Du côté du courant du Futur, on est convaincu que le Hezbollah a aujourd’hui moins besoin du CPL que par le passé. « Lorsqu’il était isolé politiquement au cours des dernières années, le Hezbollah avait besoin d’une couverture chrétienne, notamment pour s’engager en Syrie où il a contribué à changer l’équilibre des forces, sous le prétexte de faire face aux terroristes et aux takfiris. Désormais, il sait qu’il ne peut pas continuer sans un compromis et une entente avec les sunnites », estime un proche du Premier ministre désigné.

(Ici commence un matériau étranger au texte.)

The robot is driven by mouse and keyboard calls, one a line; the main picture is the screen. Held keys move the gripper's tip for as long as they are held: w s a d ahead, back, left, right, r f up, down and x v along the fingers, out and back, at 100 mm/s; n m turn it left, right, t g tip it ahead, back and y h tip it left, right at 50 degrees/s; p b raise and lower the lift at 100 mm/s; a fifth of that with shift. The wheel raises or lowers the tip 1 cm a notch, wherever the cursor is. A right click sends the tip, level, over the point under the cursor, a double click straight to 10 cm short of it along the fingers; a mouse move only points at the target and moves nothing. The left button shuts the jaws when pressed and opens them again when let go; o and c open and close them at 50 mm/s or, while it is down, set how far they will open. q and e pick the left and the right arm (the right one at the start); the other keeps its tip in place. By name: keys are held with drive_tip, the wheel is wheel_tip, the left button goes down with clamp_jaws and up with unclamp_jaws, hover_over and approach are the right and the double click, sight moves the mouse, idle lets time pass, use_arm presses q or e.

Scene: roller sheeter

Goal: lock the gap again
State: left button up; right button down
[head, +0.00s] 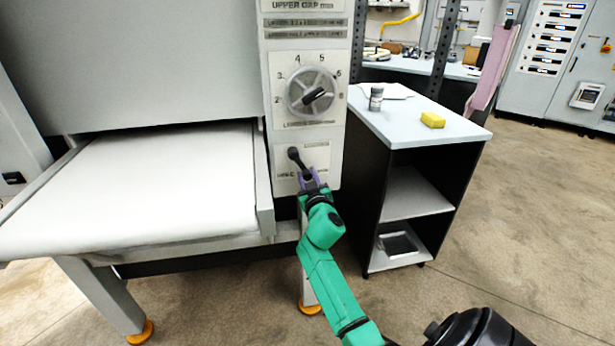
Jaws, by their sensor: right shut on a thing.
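The roller sheeter's control column (268,125) stands in the middle of the head view. It bears a round gap dial (299,85) with a dark pointer knob and numbers around it. Below the dial is a plate (318,155) with a small black lever (294,155), its knob end tilted up and to the left. My right gripper (309,178) is shut on the lever at the lower part of this plate. The fingers hide part of the lever and of the label. My left gripper is not in view.
A white feed table (160,185) extends left of the column. To the right is a side cabinet (465,131) with a grey jar (376,98), a paper and a yellow sponge (432,120) on top. Open floor lies farther right.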

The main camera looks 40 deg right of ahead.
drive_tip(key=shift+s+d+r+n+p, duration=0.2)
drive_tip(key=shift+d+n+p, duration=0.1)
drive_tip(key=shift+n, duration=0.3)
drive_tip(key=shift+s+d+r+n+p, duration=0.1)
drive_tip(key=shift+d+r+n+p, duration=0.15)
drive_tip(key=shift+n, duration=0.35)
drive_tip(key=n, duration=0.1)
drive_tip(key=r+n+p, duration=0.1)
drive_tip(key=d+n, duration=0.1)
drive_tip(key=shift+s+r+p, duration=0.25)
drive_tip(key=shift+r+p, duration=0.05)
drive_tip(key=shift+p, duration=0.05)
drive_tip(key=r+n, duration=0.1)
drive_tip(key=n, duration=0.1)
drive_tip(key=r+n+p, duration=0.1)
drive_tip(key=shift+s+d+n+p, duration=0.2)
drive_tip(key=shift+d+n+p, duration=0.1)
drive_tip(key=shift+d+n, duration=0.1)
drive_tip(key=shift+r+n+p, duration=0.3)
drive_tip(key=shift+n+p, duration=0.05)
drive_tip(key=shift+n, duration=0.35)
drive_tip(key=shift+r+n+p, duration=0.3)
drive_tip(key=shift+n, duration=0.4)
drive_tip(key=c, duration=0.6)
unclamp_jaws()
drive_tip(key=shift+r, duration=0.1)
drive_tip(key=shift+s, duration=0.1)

Cette analyse ne fait pas toutefois l’unanimité dans les rangs sunnites où certaines figures hostiles à la politique prônée par Saad Hariri estiment que le Hezbollah ne cherche une entente avec les sunnites qu’après les avoir affaiblis et soumis, comme l’a fait Bachar el-Assad en Syrie. « L’entente entre le Hezbollah et le CPL est faite pour durer. Elle offre au Hezb une couverture chrétienne sans laquelle il n’aurait pas une telle force et un tel rôle dans la région, même si à un moment donné elle a revêtu l’apparence d’une alliance des minorités », confie pour sa part un responsable du CPL sous couvert d’anonymat, qui affirme que le rapprochement avec Hariri n’inquiète pas le parti.
Le Hezbollah est dans un moment où il a stratégiquement besoin d’une entente avec les sunnites, mais veut tactiquement maintenir son alliance avec les aounistes. Il laisse les deux parties batailler, tout en sachant qu’aucune n’aura l’avantage et qu’en fin de compte c’est lui qui en sortira vainqueur.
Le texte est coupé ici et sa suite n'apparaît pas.